The musical component aims for grace and easy-going accessibility, succeeding in providing a concoction of pleasant melodies. Once definitely integrated its tunes more poignantly, and there’s nothing in Begin Again to match the sweep of “Falling Slowly” or the grounded beauty of “Broken Hearted Hoover Fixer Sucker Guy”. Still, the soundscape washes over Begin Again agreeably, and Knightley in particular proves an accomplished and delicate vocalist. The added allure of Adam Levine means the soundtrack should handily shift units, even if it lacks a big central number. The tunes are spliced organically into the narrative, as the characters roam around New York breathing in its impossible autumnal grandeur. Where Once used an earthy Dublin to heal and grow its adrift leads, Begin Again opts for more fantastical narrative pursuits, healing families, promoting personal fortitude and building unsophisticated friendships within its stretched fairy-tale palette. The script is likable and its characters fundamentally decent, but their recoveries are mapped with none of the intimacy Once so effortlessly mustered. Solutions arise with the signature ease of a standardised Hollywood rom-com.
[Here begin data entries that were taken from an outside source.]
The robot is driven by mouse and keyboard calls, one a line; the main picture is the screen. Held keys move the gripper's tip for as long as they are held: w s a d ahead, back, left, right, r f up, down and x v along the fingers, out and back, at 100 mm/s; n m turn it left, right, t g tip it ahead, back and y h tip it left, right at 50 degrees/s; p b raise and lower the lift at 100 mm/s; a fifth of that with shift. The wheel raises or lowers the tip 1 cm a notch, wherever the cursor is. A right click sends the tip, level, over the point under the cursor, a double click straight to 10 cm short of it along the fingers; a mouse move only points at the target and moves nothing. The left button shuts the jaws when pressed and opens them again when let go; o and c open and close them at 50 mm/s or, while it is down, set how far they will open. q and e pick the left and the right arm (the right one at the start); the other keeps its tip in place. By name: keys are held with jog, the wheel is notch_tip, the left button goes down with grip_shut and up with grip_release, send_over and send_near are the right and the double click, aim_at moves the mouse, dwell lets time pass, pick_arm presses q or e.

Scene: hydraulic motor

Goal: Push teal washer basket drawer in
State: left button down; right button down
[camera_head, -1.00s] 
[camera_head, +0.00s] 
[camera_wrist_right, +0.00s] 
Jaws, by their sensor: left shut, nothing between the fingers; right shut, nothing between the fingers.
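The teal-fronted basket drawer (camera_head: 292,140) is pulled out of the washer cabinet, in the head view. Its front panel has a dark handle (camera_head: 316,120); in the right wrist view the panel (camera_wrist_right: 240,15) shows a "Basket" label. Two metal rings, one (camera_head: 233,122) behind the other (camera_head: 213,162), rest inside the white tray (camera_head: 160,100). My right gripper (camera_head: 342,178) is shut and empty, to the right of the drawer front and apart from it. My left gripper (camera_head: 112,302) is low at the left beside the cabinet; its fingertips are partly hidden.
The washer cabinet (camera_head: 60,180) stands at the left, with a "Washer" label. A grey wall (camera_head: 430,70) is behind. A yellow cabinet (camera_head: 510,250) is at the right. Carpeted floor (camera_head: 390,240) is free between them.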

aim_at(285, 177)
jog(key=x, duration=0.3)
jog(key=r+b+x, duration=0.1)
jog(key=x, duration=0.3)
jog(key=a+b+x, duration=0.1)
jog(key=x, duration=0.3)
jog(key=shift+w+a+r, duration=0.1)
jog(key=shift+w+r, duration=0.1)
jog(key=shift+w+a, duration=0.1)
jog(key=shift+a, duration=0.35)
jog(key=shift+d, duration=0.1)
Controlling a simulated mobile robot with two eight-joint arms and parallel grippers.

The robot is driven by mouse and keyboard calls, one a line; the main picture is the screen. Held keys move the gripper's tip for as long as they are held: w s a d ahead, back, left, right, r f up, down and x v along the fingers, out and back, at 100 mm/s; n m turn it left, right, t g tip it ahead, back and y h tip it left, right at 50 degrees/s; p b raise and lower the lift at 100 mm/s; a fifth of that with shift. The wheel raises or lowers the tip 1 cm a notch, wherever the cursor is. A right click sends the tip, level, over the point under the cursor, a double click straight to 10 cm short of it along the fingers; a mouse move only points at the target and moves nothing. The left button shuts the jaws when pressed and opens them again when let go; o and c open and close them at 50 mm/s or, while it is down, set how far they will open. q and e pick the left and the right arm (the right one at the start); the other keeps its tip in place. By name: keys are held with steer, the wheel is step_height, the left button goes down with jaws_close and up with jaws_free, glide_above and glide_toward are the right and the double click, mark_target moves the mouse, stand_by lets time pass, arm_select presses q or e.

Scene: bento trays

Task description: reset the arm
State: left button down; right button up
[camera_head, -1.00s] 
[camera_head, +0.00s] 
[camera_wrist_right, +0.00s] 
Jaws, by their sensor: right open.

Begin Again is basked in a golden glow, Carney availing of his heightened budget to imagine perfect streets and cosy bars ideal for depressed A&R men to uncover twee, indie princesses. It’s an inherently inoffensive film, and harbours a soundtrack of definite worth, but it’s impossible not to feel slightly cheated in the wake of the majestic Once. There’s something missing, and I’m inclined to believe that thing is truth. Begin Again is hopeful yet slickly artificial wish-fulfilment.